As the plot unfolds it turns out that Ian has been tracking Harker’s World of Wonders because not only does this carnival have an assortment of undesirable characters but Harker is, apparently, the leader of some sort of cult, one that is responsible for the slaughter of Ian’s family and, of course, the charismatic Harker is also the cause of Ian’s lycanthropy. Now, I must say this is an interesting direction for the Howling franchise to take and the idea of a werewolf on a personal quest to stop evil is an excellent premise to explore, sadly, the movie’s budget was incapable of pulling off such a story properly, one that involves a good werewolf battling against an even more hideous band of freaks, but when Harker is revealed to be a Nosferatu we do get an awesome showdown of werewolf versus vampire action.
• A buy the idea of a man who can change into a wolf a lot more than I do a carnival stopping in a dried-up small town where the carnies outnumber the residents.
• Harker promises a new recruit that “As long as you are with me no one will ever again call you freak” which is a strange promise to make considering that he’ll be part of the freak show.
• R.B. Harker’s freak show must be part Tardis as its interior looks to be bigger than the entire carnival.
• The boom mic makes more appearances in this movie than the werewolf does.
• Ian oversleeps on the night of a full moon, which is just irresponsible lycanthropy in my opinion.
• Mary Lou, the werewolf from Howling V: Rebirth who shows up as a visitor to the carnival, so I guess that’s some kind of continuity, right?
• What self-respecting werewolf changes during the full moon but then transforms back to human while it’s still dark?
• Our hero looks more like Jo-Jo the Dog-Faced Boy than he does a werewolf, so maybe joining a carnival wasn’t such a bad idea after all.
I’ll give it that Howling IV: Freaks is one of the better entries in the franchise, which to be fair is not saying much, but where this film may fail in the storytelling it more than makes up for in giving us Bruce Payne’s simply delightful performance as the villainous Harker as he brilliantly balances charm and menace with such adeptness that he outshines all those around him, which considering this film actually has a pretty decent supporting cast is pretty impressive.

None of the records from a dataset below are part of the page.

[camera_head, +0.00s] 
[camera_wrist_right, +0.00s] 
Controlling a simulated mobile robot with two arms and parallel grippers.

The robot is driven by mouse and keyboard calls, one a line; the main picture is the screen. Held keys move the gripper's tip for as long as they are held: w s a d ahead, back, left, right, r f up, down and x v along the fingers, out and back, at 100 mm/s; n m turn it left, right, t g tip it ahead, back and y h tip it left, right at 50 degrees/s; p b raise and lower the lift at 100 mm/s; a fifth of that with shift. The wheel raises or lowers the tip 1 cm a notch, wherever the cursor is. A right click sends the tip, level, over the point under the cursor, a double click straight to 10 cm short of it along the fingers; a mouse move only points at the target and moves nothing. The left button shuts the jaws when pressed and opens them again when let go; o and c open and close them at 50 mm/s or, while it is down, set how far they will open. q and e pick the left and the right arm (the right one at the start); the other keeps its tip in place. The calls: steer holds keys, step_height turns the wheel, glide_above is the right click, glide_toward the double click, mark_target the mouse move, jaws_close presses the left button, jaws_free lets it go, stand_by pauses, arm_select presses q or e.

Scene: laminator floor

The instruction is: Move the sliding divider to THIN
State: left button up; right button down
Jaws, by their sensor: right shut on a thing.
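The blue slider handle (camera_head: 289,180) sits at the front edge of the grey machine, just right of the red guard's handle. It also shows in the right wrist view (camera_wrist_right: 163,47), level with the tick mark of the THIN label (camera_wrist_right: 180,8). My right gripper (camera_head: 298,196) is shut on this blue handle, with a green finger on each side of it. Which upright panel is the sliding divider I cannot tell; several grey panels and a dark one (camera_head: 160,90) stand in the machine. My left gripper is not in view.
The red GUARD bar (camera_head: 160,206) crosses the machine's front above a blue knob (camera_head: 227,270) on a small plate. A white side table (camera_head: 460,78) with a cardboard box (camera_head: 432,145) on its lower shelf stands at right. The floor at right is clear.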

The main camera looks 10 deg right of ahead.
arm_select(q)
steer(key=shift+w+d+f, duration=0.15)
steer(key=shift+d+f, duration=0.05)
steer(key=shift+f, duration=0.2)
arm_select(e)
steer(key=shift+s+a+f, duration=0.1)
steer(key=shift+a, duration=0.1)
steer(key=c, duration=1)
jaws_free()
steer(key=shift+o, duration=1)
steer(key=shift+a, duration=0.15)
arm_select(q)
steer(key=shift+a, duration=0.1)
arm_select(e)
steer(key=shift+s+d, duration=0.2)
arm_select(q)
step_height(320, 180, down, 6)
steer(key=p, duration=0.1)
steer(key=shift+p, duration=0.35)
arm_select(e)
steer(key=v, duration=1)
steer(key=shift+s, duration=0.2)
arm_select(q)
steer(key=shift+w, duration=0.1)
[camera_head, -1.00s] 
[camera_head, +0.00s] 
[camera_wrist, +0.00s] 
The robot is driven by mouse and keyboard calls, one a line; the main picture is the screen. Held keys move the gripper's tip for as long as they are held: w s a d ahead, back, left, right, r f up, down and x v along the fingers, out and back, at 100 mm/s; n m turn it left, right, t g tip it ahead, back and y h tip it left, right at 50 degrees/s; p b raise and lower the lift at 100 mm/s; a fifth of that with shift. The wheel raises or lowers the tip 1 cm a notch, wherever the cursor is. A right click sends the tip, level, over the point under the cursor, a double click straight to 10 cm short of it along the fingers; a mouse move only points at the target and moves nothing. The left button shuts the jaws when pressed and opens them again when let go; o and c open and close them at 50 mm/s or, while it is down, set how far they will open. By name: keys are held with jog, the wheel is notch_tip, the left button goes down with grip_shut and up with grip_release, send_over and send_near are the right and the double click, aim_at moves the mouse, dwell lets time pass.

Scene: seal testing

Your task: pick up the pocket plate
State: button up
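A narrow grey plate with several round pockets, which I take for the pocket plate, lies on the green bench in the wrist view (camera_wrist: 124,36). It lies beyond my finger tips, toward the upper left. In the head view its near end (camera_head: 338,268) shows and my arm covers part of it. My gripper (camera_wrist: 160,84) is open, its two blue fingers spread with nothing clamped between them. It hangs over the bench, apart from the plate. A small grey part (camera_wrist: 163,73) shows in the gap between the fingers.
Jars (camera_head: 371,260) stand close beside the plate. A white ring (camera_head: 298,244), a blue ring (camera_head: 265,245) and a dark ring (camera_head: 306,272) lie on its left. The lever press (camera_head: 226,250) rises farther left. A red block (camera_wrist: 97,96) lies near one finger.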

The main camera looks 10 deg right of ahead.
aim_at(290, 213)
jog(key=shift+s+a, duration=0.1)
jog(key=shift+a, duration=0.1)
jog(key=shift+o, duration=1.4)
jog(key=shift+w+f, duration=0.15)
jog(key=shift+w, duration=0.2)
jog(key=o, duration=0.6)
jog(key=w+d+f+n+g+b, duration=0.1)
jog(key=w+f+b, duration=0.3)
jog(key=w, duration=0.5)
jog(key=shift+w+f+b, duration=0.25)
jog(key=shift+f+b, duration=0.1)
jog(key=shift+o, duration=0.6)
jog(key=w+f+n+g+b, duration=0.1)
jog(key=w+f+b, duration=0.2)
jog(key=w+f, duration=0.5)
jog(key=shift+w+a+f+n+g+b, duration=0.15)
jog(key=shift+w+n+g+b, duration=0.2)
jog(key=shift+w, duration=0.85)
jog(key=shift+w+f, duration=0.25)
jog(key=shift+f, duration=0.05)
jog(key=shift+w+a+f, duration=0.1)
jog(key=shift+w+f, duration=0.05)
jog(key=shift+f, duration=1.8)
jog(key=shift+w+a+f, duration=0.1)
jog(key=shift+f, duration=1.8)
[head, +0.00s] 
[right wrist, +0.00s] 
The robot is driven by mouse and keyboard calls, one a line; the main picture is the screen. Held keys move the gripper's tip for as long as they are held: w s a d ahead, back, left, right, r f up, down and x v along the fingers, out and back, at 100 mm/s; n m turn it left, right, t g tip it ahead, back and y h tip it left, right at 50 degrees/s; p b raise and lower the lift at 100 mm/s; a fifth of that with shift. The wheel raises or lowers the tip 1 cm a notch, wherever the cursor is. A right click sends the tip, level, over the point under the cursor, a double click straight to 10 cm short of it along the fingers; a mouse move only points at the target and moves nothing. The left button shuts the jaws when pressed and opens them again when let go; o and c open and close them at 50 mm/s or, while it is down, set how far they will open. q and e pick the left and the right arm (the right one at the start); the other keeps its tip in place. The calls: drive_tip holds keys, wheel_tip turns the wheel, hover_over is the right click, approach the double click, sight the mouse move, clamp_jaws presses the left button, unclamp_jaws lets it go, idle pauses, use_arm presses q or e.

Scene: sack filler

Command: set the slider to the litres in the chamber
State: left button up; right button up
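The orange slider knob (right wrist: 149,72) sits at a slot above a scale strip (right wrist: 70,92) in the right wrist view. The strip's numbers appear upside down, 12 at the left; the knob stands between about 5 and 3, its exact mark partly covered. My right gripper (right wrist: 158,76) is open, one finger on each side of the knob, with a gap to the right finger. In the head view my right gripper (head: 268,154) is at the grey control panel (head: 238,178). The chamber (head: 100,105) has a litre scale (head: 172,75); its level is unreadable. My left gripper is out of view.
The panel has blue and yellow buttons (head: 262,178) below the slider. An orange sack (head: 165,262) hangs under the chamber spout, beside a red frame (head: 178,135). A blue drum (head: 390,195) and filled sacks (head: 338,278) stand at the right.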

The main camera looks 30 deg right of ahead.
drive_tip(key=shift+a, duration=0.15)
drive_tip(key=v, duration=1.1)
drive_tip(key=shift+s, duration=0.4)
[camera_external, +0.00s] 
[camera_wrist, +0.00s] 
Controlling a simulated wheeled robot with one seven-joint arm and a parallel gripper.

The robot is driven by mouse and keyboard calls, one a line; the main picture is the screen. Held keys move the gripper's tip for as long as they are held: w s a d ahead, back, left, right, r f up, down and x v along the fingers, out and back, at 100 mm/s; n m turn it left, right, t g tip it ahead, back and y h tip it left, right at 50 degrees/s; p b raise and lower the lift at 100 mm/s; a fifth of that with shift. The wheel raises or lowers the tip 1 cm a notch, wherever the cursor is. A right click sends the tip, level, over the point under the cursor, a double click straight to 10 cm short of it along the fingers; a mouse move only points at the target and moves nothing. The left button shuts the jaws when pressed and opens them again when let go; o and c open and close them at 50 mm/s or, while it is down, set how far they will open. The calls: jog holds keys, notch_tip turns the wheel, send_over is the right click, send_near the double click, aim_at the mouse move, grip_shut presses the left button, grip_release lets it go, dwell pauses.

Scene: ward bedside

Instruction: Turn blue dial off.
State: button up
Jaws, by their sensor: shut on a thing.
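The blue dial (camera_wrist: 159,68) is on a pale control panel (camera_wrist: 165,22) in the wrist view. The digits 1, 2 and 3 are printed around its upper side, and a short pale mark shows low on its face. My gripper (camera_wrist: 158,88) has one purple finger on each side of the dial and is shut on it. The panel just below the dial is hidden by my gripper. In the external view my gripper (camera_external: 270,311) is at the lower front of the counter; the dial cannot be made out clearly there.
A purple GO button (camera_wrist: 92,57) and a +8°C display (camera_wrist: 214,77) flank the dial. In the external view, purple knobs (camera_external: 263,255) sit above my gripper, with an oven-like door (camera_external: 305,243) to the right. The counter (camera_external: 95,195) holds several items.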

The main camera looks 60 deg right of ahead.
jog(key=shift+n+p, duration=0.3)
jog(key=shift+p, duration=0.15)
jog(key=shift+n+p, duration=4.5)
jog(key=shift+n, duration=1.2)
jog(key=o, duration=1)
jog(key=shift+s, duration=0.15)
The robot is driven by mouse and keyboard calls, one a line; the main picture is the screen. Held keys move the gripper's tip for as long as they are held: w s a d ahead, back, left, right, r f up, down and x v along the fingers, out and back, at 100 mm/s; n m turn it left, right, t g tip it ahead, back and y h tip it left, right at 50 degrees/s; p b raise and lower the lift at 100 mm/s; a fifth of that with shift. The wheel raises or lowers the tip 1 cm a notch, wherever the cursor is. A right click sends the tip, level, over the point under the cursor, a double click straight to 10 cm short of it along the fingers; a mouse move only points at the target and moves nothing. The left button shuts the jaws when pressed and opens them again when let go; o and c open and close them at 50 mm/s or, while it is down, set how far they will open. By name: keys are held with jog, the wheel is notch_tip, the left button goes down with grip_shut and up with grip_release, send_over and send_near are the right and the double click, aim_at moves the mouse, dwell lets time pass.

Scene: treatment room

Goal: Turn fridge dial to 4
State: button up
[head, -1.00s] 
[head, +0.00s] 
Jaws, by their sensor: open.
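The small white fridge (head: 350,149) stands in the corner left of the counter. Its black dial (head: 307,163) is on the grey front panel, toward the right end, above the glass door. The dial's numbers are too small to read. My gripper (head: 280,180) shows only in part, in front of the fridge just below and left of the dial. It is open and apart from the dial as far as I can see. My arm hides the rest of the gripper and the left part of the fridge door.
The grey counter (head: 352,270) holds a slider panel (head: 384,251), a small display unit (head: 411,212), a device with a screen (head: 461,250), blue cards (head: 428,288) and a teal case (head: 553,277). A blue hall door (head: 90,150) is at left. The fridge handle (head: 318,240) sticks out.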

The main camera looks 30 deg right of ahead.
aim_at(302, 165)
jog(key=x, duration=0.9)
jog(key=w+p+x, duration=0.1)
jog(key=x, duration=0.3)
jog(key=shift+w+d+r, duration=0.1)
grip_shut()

The film not only supports the likes of Bruce Payne but also gets The Poseidon Adventure star Carol Lynley as the doomed bank manager, Charlie and the Chocolate Factory’s Deep Roy as a three-armed freak and Antonio Fargas, who older viewers will remember as the street informant Huggy Bear on Starsky & Hutch, as a geek who bites the head off of a live chicken.
When you are talking about the sixth installment to a horror franchise one can’t expect too much in the way of quality and thus Howling IV: Freaks was a bit of a surprise to me, by all means, this is not a “good” movie, but it is quite entertaining and the only niggling thing that bothered me was the film’s particular brand of lycanthropy. In the original Howling, it was made quite clear that people afflicted with this type of lycanthropy could change from man to beast at will but in this movie, Ian’s change is not only triggered by the full moon but also by an incantation that the vampiric Harker happens to have on hand. Now, this latter element I could let slide, it being magic and all, but him changing by the light of the moon is just wrong and made worse by him changing back while it’s still nighttime. Make up your mind people, pick a lane for Christ’s sake! That all said, Howling IV: Freaks is an entertaining entry in what was a rather flagging franchise, with Bruce Payne’s performance being the real reason to check this one out, I just wish they’d put more werewolf action in these werewolf movies.
Howling VI: Freaks (1991) –
Movie Rank - 5.5/10
With virtually no budget and elements liberally lifted from Ray Bradbury Howling IV: Freaks is an interesting animal but Bruce Payne as a charismatic vampire more than makes up for the film’s shortcomings.